INFORMATION SHOWN –
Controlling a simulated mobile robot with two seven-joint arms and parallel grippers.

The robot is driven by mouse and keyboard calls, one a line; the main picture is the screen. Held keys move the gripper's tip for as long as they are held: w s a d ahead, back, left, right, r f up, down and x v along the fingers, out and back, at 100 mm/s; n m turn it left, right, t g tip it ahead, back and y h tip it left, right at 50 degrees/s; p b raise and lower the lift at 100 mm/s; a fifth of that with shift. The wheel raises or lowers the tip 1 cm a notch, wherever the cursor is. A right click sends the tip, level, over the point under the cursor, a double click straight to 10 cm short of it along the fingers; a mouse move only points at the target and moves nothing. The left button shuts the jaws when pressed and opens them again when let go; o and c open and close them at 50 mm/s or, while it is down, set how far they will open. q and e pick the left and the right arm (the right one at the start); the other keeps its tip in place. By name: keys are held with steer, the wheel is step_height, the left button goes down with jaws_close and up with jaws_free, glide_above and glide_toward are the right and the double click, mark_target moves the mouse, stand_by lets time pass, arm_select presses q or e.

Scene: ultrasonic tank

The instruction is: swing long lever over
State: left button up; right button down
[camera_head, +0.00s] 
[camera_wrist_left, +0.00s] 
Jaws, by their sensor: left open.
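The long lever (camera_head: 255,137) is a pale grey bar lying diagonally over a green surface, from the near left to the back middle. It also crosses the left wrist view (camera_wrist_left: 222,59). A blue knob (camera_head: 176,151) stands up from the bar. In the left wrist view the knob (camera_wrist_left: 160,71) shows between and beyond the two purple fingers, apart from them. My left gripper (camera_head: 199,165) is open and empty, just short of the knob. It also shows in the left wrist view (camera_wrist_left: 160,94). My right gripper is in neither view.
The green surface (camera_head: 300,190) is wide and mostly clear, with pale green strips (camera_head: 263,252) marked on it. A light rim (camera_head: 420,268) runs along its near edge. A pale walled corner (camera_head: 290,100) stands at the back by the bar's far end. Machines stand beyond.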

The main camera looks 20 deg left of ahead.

SET EXERCISE –
Without leaving anything out, quote all the data.

TASK OUTPUT –
Controlling a simulated mobile robot with two seven-joint arms and parallel grippers.

The robot is driven by mouse and keyboard calls, one a line; the main picture is the screen. Held keys move the gripper's tip for as long as they are held: w s a d ahead, back, left, right, r f up, down and x v along the fingers, out and back, at 100 mm/s; n m turn it left, right, t g tip it ahead, back and y h tip it left, right at 50 degrees/s; p b raise and lower the lift at 100 mm/s; a fifth of that with shift. The wheel raises or lowers the tip 1 cm a notch, wherever the cursor is. A right click sends the tip, level, over the point under the cursor, a double click straight to 10 cm short of it along the fingers; a mouse move only points at the target and moves nothing. The left button shuts the jaws when pressed and opens them again when let go; o and c open and close them at 50 mm/s or, while it is down, set how far they will open. q and e pick the left and the right arm (the right one at the start); the other keeps its tip in place. By name: keys are held with steer, the wheel is step_height, the left button goes down with jaws_close and up with jaws_free, glide_above and glide_toward are the right and the double click, mark_target moves the mouse, stand_by lets time pass, arm_select presses q or e.

Scene: ultrasonic tank

The instruction is: swing long lever over
State: left button up; right button down
[camera_head, +0.00s] 
[camera_wrist_left, +0.00s] 
Jaws, by their sensor: left open.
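The long lever (camera_head: 255,137) is a pale grey bar lying diagonally over a green surface, from the near left to the back middle. It also crosses the left wrist view (camera_wrist_left: 222,59). A blue knob (camera_head: 176,151) stands up from the bar. In the left wrist view the knob (camera_wrist_left: 160,71) shows between and beyond the two purple fingers, apart from them. My left gripper (camera_head: 199,165) is open and empty, just short of the knob. It also shows in the left wrist view (camera_wrist_left: 160,94). My right gripper is in neither view.
The green surface (camera_head: 300,190) is wide and mostly clear, with pale green strips (camera_head: 263,252) marked on it. A light rim (camera_head: 420,268) runs along its near edge. A pale walled corner (camera_head: 290,100) stands at the back by the bar's far end. Machines stand beyond.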

The main camera looks 20 deg left of ahead.

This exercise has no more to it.